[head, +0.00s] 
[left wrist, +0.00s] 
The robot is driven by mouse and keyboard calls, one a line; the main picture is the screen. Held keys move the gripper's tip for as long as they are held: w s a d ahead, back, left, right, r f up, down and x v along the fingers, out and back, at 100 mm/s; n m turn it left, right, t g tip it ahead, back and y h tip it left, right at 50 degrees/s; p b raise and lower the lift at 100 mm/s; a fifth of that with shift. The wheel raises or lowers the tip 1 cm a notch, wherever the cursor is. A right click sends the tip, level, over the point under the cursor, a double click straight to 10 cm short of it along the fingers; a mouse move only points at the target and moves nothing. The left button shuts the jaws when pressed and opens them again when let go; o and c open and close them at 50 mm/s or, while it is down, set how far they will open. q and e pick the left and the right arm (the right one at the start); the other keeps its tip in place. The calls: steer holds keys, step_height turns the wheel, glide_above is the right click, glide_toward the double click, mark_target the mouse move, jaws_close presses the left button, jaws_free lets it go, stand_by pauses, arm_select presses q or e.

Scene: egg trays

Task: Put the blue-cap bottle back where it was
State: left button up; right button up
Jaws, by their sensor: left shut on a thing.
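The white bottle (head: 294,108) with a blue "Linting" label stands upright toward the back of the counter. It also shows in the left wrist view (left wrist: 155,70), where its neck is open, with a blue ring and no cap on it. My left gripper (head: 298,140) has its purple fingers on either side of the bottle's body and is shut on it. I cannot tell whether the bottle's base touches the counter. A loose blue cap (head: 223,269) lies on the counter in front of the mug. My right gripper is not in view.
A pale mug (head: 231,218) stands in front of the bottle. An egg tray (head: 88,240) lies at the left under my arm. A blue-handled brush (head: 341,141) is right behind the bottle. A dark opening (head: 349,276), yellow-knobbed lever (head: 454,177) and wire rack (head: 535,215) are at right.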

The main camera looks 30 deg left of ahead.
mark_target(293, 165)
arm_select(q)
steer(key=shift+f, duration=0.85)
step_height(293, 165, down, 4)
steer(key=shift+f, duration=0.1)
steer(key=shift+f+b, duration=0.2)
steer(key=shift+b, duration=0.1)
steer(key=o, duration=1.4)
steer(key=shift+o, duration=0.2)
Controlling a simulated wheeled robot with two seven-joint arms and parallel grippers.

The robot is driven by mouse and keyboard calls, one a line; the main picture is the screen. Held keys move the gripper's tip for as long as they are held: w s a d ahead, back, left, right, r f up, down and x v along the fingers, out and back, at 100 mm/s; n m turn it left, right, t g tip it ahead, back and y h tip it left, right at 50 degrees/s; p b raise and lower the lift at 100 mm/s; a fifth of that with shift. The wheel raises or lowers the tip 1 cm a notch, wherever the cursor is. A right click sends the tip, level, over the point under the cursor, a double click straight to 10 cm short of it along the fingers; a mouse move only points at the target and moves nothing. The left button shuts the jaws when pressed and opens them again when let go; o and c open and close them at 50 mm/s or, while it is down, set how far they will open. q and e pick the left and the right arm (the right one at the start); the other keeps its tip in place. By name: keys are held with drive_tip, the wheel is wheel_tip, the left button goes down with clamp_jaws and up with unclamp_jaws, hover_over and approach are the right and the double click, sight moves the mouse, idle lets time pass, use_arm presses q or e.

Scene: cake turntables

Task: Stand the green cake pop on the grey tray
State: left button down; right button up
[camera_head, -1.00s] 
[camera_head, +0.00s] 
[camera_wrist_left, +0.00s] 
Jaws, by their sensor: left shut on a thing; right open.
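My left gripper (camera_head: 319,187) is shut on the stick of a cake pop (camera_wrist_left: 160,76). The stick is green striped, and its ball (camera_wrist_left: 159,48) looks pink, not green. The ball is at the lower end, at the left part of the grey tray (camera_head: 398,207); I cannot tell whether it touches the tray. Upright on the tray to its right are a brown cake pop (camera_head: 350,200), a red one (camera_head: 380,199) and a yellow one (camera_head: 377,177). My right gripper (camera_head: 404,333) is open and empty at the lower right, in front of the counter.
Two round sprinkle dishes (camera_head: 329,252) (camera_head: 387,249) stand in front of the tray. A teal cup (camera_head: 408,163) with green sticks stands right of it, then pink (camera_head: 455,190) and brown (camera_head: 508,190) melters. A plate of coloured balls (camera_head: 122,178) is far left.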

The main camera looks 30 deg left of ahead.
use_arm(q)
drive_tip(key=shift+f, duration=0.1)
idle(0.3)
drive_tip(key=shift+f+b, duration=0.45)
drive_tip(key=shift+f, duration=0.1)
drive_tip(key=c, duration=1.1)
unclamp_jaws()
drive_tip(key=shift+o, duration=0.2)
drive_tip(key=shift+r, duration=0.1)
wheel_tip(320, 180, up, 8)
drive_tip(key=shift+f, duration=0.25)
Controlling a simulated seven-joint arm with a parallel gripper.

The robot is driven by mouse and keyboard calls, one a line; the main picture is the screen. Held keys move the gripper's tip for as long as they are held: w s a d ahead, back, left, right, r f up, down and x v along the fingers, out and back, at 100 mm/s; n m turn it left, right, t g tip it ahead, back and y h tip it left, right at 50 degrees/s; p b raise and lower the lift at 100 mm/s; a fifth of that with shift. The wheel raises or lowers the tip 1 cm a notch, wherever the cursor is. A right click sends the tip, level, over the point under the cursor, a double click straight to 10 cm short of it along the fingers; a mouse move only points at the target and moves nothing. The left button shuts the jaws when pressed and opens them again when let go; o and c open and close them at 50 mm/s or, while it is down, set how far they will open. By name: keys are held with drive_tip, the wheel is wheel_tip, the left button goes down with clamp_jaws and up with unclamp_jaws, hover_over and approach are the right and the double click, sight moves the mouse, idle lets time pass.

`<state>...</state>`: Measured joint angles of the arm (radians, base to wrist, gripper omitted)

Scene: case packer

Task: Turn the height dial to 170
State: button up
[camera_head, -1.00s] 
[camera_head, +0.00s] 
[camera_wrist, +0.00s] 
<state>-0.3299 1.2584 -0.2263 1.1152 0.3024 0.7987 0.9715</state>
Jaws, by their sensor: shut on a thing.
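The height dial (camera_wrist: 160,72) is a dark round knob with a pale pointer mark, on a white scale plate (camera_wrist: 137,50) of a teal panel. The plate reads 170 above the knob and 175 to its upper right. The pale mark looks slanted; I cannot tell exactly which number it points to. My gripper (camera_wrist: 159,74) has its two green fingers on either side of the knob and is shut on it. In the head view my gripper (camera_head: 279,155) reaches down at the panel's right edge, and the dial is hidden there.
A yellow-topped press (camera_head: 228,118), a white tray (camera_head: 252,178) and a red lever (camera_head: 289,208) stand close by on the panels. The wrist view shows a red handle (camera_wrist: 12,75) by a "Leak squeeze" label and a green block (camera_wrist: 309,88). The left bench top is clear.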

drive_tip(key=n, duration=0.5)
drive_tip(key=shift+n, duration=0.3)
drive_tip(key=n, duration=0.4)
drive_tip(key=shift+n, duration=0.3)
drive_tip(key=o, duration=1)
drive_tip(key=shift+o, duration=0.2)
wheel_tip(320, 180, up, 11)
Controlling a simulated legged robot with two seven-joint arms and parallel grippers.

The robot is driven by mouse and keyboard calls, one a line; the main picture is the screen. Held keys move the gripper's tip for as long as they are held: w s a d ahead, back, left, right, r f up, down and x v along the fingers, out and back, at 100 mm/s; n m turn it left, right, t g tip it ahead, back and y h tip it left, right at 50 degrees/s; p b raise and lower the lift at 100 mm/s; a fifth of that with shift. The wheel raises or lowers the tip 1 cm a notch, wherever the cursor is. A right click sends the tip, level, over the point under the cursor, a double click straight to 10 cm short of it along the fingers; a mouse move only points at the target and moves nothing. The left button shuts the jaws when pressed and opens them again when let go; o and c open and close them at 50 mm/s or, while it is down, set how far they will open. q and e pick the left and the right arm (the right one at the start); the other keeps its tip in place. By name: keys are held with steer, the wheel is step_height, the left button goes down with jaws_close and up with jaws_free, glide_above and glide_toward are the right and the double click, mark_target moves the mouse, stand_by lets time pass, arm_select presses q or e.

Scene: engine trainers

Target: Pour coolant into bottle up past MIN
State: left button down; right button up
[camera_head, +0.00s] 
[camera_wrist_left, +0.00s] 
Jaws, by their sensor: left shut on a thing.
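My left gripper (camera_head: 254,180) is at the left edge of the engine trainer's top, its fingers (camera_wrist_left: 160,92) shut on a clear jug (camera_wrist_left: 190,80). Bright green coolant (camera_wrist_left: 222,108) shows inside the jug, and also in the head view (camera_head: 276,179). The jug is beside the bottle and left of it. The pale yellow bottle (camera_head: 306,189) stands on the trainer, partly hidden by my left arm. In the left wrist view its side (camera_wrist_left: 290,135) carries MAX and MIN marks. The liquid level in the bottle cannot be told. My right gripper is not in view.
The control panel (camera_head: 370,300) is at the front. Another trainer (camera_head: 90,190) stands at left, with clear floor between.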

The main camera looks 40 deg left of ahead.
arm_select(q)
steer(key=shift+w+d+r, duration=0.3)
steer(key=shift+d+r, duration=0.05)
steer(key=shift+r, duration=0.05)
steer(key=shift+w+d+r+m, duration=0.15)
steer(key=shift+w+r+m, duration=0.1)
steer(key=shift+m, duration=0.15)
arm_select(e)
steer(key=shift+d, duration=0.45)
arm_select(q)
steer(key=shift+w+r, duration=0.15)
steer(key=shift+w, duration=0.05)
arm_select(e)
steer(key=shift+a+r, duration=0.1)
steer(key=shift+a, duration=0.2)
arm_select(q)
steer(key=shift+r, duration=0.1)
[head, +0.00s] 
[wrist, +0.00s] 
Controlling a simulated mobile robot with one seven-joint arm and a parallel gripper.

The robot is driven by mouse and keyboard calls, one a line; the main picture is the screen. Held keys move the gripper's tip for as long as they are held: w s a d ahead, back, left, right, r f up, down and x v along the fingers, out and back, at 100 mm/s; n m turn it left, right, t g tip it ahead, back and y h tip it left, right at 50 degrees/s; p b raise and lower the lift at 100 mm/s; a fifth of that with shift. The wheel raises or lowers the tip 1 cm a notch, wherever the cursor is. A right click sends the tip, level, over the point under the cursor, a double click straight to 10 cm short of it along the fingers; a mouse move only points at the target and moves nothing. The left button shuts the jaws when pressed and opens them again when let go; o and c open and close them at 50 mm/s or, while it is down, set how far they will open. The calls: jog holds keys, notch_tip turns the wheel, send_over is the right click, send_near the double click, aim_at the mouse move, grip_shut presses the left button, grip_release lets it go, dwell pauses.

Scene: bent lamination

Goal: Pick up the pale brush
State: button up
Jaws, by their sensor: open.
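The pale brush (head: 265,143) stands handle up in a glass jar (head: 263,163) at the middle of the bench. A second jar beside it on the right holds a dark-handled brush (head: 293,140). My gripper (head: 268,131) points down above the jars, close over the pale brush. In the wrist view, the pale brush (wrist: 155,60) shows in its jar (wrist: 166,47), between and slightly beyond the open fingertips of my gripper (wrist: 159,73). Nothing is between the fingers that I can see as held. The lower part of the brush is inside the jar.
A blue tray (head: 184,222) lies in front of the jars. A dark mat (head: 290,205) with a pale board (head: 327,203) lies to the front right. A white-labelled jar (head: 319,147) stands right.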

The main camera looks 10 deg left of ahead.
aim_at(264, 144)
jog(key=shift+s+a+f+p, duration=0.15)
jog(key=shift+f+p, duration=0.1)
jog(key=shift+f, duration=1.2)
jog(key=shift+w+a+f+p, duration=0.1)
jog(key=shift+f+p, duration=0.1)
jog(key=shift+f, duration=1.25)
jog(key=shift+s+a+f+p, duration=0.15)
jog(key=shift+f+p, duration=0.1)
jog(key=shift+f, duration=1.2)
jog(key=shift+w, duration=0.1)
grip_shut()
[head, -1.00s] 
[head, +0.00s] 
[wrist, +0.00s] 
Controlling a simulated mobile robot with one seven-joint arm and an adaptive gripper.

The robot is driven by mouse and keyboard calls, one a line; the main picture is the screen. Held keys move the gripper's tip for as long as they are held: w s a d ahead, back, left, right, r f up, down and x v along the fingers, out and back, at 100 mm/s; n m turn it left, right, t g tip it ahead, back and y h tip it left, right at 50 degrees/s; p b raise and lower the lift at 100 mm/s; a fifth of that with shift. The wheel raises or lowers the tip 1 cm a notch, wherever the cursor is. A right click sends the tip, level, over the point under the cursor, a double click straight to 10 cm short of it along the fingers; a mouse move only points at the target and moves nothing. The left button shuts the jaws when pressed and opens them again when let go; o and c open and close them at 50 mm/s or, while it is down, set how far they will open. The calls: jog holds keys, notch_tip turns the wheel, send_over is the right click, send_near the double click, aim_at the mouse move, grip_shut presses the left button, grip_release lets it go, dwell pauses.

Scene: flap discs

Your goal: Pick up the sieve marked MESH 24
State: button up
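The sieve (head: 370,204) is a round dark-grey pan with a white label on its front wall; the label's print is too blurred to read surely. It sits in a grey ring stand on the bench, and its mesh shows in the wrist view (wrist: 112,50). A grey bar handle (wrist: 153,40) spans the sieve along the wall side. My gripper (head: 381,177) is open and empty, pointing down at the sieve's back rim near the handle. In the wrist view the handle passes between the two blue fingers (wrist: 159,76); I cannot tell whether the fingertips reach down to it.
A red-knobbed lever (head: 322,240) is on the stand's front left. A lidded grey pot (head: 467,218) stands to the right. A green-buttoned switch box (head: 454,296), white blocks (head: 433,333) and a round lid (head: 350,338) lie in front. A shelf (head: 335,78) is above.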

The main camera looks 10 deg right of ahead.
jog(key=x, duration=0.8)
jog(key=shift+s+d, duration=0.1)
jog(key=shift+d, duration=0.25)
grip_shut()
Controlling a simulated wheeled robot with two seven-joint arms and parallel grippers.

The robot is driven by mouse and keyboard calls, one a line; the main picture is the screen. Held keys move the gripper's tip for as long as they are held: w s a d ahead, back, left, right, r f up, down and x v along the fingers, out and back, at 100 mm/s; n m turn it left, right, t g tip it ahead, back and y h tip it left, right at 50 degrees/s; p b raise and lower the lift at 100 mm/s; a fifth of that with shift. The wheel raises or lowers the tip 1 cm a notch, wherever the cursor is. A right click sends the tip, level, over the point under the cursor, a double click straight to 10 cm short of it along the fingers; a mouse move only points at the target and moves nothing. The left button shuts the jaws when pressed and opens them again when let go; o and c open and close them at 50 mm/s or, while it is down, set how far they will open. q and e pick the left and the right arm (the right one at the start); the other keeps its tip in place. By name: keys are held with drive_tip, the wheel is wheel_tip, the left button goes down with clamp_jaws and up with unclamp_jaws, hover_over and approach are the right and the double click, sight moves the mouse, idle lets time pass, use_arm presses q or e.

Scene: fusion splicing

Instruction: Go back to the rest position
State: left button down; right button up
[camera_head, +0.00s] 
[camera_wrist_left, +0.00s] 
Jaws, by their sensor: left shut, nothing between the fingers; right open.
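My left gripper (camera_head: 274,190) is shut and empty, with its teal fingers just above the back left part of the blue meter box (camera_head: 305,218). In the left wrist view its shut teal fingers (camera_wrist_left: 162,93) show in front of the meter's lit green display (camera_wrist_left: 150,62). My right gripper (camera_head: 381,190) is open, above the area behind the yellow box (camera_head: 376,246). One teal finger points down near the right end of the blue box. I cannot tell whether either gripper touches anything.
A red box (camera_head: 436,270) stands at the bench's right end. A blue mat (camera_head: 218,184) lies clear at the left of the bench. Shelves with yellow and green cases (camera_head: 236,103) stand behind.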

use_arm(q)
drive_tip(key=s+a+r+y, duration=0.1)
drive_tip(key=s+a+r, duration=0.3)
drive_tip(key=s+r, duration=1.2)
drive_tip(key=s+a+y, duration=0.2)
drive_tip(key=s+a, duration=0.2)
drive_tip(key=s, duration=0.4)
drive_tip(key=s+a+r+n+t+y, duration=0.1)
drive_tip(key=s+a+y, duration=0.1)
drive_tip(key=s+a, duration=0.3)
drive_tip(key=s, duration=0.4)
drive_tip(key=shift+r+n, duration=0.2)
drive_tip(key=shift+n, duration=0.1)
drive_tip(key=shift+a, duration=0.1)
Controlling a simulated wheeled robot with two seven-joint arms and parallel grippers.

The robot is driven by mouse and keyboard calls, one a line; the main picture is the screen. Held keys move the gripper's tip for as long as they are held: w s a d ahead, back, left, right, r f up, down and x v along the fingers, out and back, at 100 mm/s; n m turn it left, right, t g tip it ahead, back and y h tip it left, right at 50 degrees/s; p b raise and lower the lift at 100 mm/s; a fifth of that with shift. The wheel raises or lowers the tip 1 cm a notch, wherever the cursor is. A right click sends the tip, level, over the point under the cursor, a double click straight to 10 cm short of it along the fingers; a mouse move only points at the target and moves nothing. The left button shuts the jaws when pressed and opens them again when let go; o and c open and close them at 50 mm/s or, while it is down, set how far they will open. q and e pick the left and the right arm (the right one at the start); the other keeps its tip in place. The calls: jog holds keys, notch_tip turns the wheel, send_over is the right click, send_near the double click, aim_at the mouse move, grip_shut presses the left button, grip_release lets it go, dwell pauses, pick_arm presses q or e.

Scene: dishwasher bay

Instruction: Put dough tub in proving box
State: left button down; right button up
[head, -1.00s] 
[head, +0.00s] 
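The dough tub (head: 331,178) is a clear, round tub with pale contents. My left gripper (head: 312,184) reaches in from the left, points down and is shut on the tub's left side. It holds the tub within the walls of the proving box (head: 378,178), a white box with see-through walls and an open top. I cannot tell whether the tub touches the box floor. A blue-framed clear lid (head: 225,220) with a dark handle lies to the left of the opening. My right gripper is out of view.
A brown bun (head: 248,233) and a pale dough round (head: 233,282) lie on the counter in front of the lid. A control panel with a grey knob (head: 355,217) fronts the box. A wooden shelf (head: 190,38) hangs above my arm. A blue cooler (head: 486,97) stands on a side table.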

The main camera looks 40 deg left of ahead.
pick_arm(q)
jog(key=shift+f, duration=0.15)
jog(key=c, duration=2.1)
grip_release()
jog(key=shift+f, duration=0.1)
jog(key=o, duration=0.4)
::::::::
Given exercise :: Copy out every line in the entries above that holds "simulated".

Final result ::
Controlling a simulated wheeled robot with two seven-joint arms and parallel grippers.
Controlling a simulated seven-joint arm with a parallel gripper.
Controlling a simulated legged robot with two seven-joint arms and parallel grippers.
Controlling a simulated mobile robot with one seven-joint arm and a parallel gripper.
Controlling a simulated mobile robot with one seven-joint arm and an adaptive gripper.
Controlling a simulated wheeled robot with two seven-joint arms and parallel grippers.
Controlling a simulated wheeled robot with two seven-joint arms and parallel grippers.

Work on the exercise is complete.